SOUTHFIELD, Mich. (WOOD) — Lawyers handling Patrick Lyoya’s family’s civil lawsuit say two experts have provided opinions indicating that the former Grand Rapids police officer who shot and killed Lyoya in 2022 used excessive force.

Attorneys Ben Crump and Ven Johnson held a news conference in metro Detroit Monday to discuss “substantial new evidence” in the family’s wrongful death lawsuit. They focused on affidavits from experts about policies and procedures that the attorneys argue former Grand Rapids Police Department Officer Christopher Schurr did not follow.

“We went out and hired experts, state-of-the-art hired experts in the area of what we call police procedures, police misconduct, call it what you will,” Johnson said.

The two experts are Ken Katsaris, the former sheriff of Tallahassee, Florida, and Tom Tiderington, the former chief of police for Plymouth Township, Michigan.

“What we asked Tiderington and Katsaris to do was to go through the video and to analyze what they believe to be the rights and wrongs of what was done,” Johnson said.

He walked through video showing what led up to Lyoya’s April 4, 2022, death, explaining different points that Katsaris and Tiderington made in their affidavits.

“(They) have opined in their affidavits that what we saw here was not only gross derivation, not just a complete ignorance and refusal to follow Schurr’s own training, but even more importantly for us in terms of what we’re talking about, that this deadly force was unnecessary and therefore under the law illegal and excessive,” Johnson said.

Sworn affidavits from Tiderington and Katsaris said Schurr should have warned Lyoya before deploying his taser and shooting him.
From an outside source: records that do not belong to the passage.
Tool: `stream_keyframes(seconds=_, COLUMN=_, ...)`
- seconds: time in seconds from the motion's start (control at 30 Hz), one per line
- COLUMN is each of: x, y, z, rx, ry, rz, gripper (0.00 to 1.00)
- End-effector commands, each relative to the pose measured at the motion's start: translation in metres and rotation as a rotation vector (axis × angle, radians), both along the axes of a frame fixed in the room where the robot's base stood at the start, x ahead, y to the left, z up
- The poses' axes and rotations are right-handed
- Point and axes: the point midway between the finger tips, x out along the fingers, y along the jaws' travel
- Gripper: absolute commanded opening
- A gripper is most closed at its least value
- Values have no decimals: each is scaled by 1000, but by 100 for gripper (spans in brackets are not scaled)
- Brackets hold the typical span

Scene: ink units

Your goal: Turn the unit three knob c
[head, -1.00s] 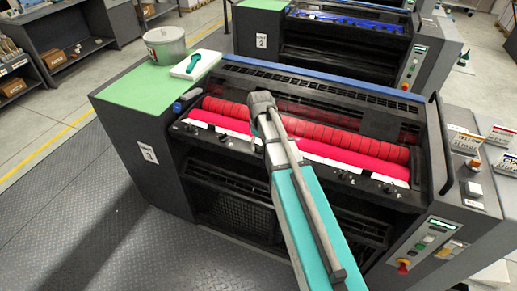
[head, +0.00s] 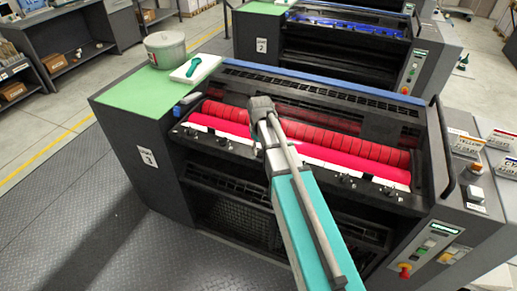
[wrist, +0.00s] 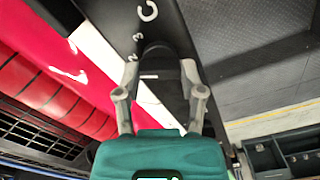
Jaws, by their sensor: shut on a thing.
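Unit three (head: 147,158) is the near dark press, with red rollers and a row of small knobs (head: 345,179) along its front ledge. In the wrist view, a black knob (wrist: 160,88) with a short white line stands below a white letter C (wrist: 148,10) on the black ledge. My gripper (wrist: 158,68) is shut on this knob, with one grey finger on each side. In the head view, my own arm and wrist hide the fingertips and the held knob.
A red ink surface (wrist: 75,55) lies left of the knob in the wrist view. A grey tin (head: 166,48) and a white pad with a green-handled tool (head: 197,68) stand on the green top. Unit two (head: 262,45) stands behind. Open floor lies at left.

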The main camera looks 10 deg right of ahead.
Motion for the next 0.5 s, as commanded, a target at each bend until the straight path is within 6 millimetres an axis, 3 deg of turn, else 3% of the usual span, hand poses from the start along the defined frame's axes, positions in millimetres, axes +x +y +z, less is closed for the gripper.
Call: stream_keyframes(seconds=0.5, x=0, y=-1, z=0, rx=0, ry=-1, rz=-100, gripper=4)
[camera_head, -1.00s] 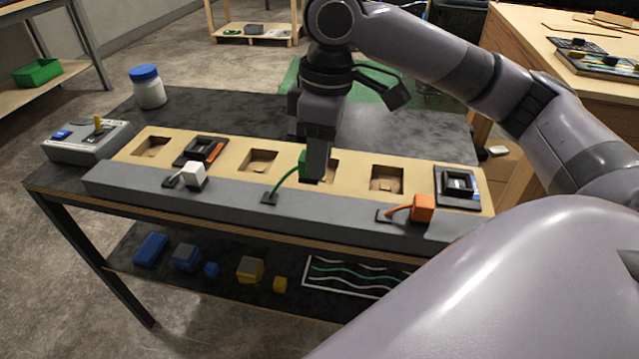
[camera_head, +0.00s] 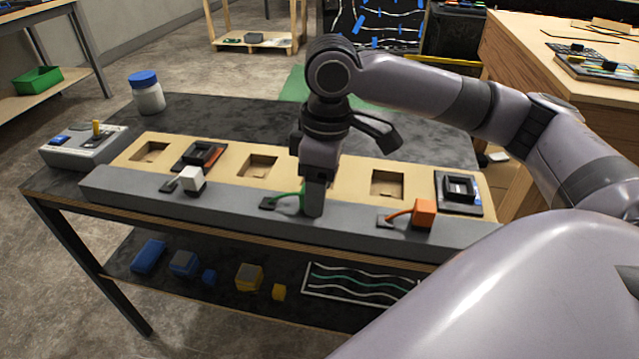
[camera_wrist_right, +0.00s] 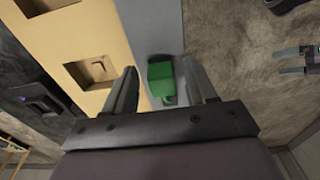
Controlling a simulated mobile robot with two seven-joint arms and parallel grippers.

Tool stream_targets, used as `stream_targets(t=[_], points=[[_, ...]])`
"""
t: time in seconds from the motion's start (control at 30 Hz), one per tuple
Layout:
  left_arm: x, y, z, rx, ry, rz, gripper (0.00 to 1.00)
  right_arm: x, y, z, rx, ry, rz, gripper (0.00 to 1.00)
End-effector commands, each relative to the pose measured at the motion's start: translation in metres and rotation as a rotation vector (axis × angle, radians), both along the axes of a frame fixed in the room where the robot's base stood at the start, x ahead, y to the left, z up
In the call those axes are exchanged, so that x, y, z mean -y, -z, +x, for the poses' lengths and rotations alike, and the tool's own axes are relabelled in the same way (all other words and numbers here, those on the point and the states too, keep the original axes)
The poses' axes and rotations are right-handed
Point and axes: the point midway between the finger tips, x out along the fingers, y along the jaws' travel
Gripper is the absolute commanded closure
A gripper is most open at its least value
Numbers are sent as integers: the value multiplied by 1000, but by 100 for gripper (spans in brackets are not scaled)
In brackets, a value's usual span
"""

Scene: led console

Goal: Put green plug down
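The green plug (camera_wrist_right: 160,80) sits on the grey ledge (camera_wrist_right: 196,60) at the front of the console, between the fingers of my right gripper (camera_wrist_right: 160,88). Narrow gaps show between the plug and both fingers, so the gripper is open around it. In the head view my right gripper (camera_head: 313,212) is low over the ledge and hides the plug. The plug's green cable (camera_head: 288,195) runs left to a dark base on the ledge. A grey two-pronged part (camera_wrist_right: 297,61) at the right edge of the wrist view looks like my left gripper, cut off by the frame.
A white plug (camera_head: 192,179) stands left on the ledge, an orange plug (camera_head: 424,213) right. The tan panel (camera_head: 220,173) behind has empty square sockets and black modules. A switch box (camera_head: 85,146) and a blue-lidded jar (camera_head: 147,92) stand at the left.

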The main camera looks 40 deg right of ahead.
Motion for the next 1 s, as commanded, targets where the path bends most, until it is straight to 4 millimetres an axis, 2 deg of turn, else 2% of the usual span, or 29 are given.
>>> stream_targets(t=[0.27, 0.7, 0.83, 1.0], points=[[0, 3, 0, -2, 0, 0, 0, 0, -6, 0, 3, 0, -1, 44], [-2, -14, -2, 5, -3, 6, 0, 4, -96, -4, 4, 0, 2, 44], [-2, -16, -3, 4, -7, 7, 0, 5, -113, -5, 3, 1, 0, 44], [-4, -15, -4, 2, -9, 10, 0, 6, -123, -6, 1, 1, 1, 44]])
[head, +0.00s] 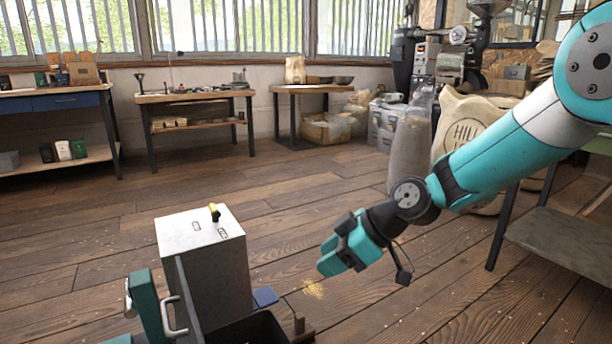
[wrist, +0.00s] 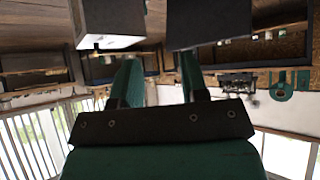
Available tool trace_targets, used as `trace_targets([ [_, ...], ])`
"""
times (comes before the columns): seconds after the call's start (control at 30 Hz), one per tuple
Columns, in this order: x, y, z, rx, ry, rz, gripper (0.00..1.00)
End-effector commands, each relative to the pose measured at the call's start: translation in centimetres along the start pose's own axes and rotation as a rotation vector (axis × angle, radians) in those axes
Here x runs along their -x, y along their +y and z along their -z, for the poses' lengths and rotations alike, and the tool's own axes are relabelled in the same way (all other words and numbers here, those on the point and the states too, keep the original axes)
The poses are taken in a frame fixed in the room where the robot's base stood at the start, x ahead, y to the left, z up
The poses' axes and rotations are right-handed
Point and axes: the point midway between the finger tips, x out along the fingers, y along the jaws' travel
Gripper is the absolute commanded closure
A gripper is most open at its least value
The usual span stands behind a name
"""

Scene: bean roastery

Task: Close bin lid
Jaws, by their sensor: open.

Tiderington wrote that if Schurr followed proper protocol, Lyoya would likely still be alive today.

“It was unnecessary, objectively unreasonable, and a violation of his training for Schurr to draw his firearm and shoot Lyoya in the back of his head while straddling Lyoya’s back,” read Katsaris’ affidavit.

Katsaris wrote Schurr should have backed up at least 7 feet before deploying the taser and not physically engaged with Lyoya while holding the taser.

Schurr should have been “creating distance and barriers between him and Lyoya,” Katsaris’ affidavit read.

Schurr fatally shot Lyoya on April 4, 2022. Schurr, who has since lost his job, was charged with second-degree murder. A trial has been scheduled for Oct. 24.

The Lyoya family filed the lawsuit in December against the city of Grand Rapids and Schurr. Schurr’s attorneys have asked for the civil suit to be thrown out, saying he is protected by qualified immunity.

His attorneys claim Lyoya fought against him for multiple minutes and that Lyoya had control of Schurr’s taser when he was shot.

Katsaris disagrees.

“I see no video evidence to suggest that Lyoya actively took the Taser from Schurr or otherwise had physical control of the Taser,” he wrote.

Schurr’s attorneys say the officer’s actions were reasonable and he was in fear of his own life. They allege Schurr is protected by qualified immunity because they say he didn’t violate Lyoya’s constitutional rights or established law.

Tinderington countered that Schurr shouldn’t have done the traffic stop in the first place, until after he realized Lyoya had an improperly registered license plate.

Crump claims Lyoya was racially profiled.

“This is simply a case of driving while black. And we don’t ever need to let that issue get swept under the rug,” said Crump.

In a statement to News 8 Monday, Matthew Borgula, Schurr’s attorney in the criminal case, said he had spoken to experts who said Lyoya did not use excessive force:

“The unanimous consensus of police procedure experts to whom I have spoken and who have looked at this case agree that Officer Schurr did not use excessive force and was justified in using force during the arrest of Patrick Lyoya. The plaintiff’s attorneys in this case are likely attempting to try their case, once again, in the public forum.”

Matthew Borgula

Borgula is not representing Schurr in the civil matter; only in the criminal case. News 8 is seeking comment from the attorney representing Schurr in the civil case.

In the criminal case, the second-degree murder trial is set for late October.